Now finally officially open at the gorgeously restored Art Deco Beacon Theatre on Broadway, what has emerged at the end of the difficult development process is a variety show - featuring circus, comedy and dance - that is also a parody of a variety show, complete with glimpses of the "behind-the-scenes" antics. (All that's missing is a very special guest star.)

Instead of a friendly and easily frustrated frog, our host is short, gruff producer Martin Schmelky (Danny Rutigliano, from Broadway's The Lion King), who introduces every performance as "the greatest act I've ever seen." He's assisted by a pair of emcees (Daniel Passer and Wayne Wilson), wearing bowlers and baggy pants, and a tall, emphysemic assistant (the very funny Shereen Hickman).

When a series of three "clowns" conspicuously planted in the crowd invade this "Cirque de Schmelky" show, Schmelky blows his gasket. "This place is infested with clowns!" he yells in a line that will certainly be thrown back in this show's face by some critics.

Schmelky's conversion from cruel to kind provides a through-line to a string of individual acts billed as "a riot of ha-has, la-las and ta-das."

The ta-das are, unsurprisingly, the highlights.
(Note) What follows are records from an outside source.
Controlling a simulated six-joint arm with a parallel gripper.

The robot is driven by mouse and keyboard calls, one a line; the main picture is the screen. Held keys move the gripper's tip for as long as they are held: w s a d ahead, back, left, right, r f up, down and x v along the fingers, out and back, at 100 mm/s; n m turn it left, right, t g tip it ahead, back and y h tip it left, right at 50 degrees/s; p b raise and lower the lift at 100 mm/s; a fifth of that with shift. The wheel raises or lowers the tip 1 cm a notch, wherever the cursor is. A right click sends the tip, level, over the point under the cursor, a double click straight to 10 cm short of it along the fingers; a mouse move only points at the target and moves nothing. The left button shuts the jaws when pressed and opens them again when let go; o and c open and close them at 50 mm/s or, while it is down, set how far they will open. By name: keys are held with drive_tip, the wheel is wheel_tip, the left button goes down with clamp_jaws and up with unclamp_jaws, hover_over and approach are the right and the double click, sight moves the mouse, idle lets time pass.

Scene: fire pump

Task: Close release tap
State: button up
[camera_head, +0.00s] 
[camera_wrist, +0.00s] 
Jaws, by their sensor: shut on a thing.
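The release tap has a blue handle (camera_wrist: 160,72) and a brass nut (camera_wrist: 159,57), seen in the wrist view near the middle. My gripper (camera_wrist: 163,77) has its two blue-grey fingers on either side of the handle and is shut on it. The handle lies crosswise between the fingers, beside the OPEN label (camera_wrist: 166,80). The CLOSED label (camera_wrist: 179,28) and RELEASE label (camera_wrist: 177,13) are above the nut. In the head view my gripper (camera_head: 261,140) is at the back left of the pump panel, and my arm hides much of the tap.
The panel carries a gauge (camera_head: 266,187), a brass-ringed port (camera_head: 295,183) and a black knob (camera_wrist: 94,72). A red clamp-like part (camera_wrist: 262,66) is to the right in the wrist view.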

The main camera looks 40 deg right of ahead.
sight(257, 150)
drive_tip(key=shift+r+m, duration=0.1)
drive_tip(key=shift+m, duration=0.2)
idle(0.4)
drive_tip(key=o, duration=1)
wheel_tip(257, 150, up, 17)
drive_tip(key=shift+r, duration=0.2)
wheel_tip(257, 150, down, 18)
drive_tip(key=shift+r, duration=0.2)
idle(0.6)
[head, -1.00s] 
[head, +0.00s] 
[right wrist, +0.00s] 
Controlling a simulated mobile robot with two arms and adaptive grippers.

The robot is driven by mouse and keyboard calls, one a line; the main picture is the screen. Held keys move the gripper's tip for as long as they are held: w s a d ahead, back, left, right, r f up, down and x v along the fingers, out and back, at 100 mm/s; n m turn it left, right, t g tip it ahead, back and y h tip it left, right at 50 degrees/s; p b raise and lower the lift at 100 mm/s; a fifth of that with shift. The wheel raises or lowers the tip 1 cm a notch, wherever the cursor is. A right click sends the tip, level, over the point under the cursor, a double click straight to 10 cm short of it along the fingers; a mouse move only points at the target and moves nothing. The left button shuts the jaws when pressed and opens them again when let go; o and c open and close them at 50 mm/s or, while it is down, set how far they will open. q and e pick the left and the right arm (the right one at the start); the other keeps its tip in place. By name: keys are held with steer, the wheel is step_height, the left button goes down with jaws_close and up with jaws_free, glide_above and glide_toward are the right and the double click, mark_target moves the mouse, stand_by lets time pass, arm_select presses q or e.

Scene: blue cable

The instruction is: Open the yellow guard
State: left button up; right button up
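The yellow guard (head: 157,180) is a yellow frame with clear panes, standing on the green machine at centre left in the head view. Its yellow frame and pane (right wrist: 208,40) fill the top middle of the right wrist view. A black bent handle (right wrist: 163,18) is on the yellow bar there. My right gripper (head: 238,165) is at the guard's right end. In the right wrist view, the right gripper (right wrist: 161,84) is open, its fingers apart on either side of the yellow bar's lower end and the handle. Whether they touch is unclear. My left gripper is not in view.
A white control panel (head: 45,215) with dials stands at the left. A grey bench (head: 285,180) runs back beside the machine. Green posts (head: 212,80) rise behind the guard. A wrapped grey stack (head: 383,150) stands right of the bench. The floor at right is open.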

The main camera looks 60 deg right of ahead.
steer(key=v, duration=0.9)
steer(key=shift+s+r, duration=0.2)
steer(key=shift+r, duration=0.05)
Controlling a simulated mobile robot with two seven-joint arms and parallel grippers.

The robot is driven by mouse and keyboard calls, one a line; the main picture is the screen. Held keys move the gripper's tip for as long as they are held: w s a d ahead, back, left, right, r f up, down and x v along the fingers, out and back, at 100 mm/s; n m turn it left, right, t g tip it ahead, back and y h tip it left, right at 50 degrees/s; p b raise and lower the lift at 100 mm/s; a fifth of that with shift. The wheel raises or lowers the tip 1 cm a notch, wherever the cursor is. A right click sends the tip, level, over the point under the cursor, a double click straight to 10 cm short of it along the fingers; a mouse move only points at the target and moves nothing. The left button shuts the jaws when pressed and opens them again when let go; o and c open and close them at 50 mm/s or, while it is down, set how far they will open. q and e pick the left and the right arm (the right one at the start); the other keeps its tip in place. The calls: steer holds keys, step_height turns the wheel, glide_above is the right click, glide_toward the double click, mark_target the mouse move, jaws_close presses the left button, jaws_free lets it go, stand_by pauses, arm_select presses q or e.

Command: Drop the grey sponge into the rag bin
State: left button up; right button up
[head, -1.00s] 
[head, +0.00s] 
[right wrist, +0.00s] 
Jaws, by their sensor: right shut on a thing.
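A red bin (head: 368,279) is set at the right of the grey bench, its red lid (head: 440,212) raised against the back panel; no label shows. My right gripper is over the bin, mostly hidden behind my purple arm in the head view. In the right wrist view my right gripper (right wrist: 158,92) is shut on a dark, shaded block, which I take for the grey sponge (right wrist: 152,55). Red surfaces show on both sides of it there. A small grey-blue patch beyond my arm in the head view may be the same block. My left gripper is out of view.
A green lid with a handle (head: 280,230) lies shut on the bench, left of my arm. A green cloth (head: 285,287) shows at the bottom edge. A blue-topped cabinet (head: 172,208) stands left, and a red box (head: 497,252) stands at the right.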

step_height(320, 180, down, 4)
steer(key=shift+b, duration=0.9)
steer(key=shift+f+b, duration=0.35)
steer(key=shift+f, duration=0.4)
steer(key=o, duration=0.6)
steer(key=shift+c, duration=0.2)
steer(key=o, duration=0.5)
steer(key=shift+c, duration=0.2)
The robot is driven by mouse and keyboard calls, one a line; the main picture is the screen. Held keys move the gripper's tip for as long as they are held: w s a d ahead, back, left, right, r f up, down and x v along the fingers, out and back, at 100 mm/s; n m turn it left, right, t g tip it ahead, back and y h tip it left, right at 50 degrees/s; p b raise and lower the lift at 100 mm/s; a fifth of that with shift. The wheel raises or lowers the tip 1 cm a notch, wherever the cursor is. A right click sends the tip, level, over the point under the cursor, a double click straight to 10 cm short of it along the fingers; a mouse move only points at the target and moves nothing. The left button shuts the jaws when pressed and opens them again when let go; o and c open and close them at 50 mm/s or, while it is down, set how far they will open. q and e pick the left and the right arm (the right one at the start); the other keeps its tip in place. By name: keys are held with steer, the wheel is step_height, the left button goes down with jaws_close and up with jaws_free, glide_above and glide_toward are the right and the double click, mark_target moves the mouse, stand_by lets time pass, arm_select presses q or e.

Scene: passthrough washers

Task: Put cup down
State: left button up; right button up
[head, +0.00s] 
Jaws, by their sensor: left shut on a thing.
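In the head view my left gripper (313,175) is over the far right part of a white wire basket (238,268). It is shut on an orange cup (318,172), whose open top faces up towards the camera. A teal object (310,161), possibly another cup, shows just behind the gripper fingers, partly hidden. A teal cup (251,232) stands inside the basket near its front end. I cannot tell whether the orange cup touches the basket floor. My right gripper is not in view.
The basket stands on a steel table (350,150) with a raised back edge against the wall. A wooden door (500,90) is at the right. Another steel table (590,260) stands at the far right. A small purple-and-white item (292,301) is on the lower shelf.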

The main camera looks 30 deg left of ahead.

They are supplied by circus performers who, in a welcome change for Cirque (perhaps inspired by its individualistic competitor Les 7 doigts de la main), are introduced by name.

Early in the show, Vanessa Alvarez wows by juggling a guitar on her feet and then stuns by standing on her head and spinning strawberry-swirl carpets on the ends of all four of her limbs. Later, Dmitry Bulkin, a Russian muscleman whose rippling abdominals made him an instant hit, astounds with a "pole dance" that would send Newton back to the drawing board. There are also a hat juggler, a pair of hand-to-hand gymnasts and a trio of contortionists - all talented, though curiously presented in order of most to least impressive each half.

The la-las aren't quite as hot. Simon Carpentier's compositions are an unfocused mishmash ranging from wordless swing to an R&B-inflected show tune to New Age arias complete with Cirque's customary nonsense lyrics. Jared Grimes choreography is heavy on tap dance that's too often frenetic, and too infrequently elegant. Dominique Lemieux's costumes for the chorus lines are a visual cacophony, notably the disco flapper dresses that glow-in-the-dark. Bruno Rafie's lighting for these sequences is absolutely beautiful, but there's a problem when you're noticing the richness of the hues on the scrims during the big dance numbers.

As for the ha-has, they're hit or miss. The double act of emcees is unfailingly unfunny - insipid Abbott and Costello-inspired patter, foam sledgehammers to the groin - until they are split apart.

The three clown invaders are more entertaining: Patrick de Valette, who looks like the long-haired Lone Gunman from The X-Files; Claudio Carneiro, who looks like Jemaine Clement from Flight of the Conchords; and Gordon White, who looks like Christopher Lloyd.

De Valette is just the strangest human you've ever seen, running around in his underwear like a crazed gecko. Carneiro, meanwhile, has both the best and worst jokes of the show: His short, deaf-puppet routine is genius, but a mimed dinner date with an audience member is uninspired and drags on interminably.

Banana Shpeel has been through the creative grinder and, especially in the dance numbers, it shows. The final result does work in its way, but it doesn't wow.

Banana Shpeel runs in New York until Aug. 29.